INSTRUCTION →
Take the entries below and reproduce them word for word.
### INFORMATION SUPPLIED ###
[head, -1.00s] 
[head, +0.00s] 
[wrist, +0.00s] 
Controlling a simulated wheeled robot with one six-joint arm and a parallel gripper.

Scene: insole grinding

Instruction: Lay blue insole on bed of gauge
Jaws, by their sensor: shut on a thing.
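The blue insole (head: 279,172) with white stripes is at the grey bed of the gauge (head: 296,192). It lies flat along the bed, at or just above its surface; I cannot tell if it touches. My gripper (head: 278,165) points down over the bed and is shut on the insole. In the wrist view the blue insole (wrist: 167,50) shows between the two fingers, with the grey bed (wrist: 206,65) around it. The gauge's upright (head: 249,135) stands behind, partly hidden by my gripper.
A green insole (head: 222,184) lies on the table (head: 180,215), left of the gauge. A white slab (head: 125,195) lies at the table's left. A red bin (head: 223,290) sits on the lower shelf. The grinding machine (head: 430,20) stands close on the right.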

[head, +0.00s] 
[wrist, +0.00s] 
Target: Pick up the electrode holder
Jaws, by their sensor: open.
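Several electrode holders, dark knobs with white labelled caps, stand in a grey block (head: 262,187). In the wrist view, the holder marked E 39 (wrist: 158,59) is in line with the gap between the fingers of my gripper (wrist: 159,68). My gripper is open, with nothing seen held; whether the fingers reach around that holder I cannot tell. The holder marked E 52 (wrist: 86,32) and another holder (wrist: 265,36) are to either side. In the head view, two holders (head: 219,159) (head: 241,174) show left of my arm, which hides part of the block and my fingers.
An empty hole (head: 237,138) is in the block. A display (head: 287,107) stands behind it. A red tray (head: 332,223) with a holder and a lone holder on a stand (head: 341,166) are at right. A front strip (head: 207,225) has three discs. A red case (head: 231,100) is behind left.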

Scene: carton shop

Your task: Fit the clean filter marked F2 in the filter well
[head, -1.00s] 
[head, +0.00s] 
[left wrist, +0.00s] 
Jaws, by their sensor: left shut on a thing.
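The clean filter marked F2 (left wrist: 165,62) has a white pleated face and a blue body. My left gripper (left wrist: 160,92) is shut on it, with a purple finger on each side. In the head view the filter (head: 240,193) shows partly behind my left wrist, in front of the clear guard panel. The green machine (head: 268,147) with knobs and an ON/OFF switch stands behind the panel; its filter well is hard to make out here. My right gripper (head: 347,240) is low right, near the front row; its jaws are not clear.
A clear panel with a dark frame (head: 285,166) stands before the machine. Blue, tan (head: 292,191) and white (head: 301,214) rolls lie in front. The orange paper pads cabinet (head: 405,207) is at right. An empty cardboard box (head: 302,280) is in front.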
###
CORRECT ANSWER →
[head, -1.00s] 
[head, +0.00s] 
[wrist, +0.00s] 
Controlling a simulated wheeled robot with one six-joint arm and a parallel gripper.

Scene: insole grinding

Instruction: Lay blue insole on bed of gauge
Jaws, by their sensor: shut on a thing.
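The blue insole (head: 279,172) with white stripes is at the grey bed of the gauge (head: 296,192). It lies flat along the bed, at or just above its surface; I cannot tell if it touches. My gripper (head: 278,165) points down over the bed and is shut on the insole. In the wrist view the blue insole (wrist: 167,50) shows between the two fingers, with the grey bed (wrist: 206,65) around it. The gauge's upright (head: 249,135) stands behind, partly hidden by my gripper.
A green insole (head: 222,184) lies on the table (head: 180,215), left of the gauge. A white slab (head: 125,195) lies at the table's left. A red bin (head: 223,290) sits on the lower shelf. The grinding machine (head: 430,20) stands close on the right.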

[head, +0.00s] 
[wrist, +0.00s] 
Target: Pick up the electrode holder
Jaws, by their sensor: open.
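Several electrode holders, dark knobs with white labelled caps, stand in a grey block (head: 262,187). In the wrist view, the holder marked E 39 (wrist: 158,59) is in line with the gap between the fingers of my gripper (wrist: 159,68). My gripper is open, with nothing seen held; whether the fingers reach around that holder I cannot tell. The holder marked E 52 (wrist: 86,32) and another holder (wrist: 265,36) are to either side. In the head view, two holders (head: 219,159) (head: 241,174) show left of my arm, which hides part of the block and my fingers.
An empty hole (head: 237,138) is in the block. A display (head: 287,107) stands behind it. A red tray (head: 332,223) with a holder and a lone holder on a stand (head: 341,166) are at right. A front strip (head: 207,225) has three discs. A red case (head: 231,100) is behind left.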

Scene: carton shop

Your task: Fit the clean filter marked F2 in the filter well
[head, -1.00s] 
[head, +0.00s] 
[left wrist, +0.00s] 
Jaws, by their sensor: left shut on a thing.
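The clean filter marked F2 (left wrist: 165,62) has a white pleated face and a blue body. My left gripper (left wrist: 160,92) is shut on it, with a purple finger on each side. In the head view the filter (head: 240,193) shows partly behind my left wrist, in front of the clear guard panel. The green machine (head: 268,147) with knobs and an ON/OFF switch stands behind the panel; its filter well is hard to make out here. My right gripper (head: 347,240) is low right, near the front row; its jaws are not clear.
A clear panel with a dark frame (head: 285,166) stands before the machine. Blue, tan (head: 292,191) and white (head: 301,214) rolls lie in front. The orange paper pads cabinet (head: 405,207) is at right. An empty cardboard box (head: 302,280) is in front.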

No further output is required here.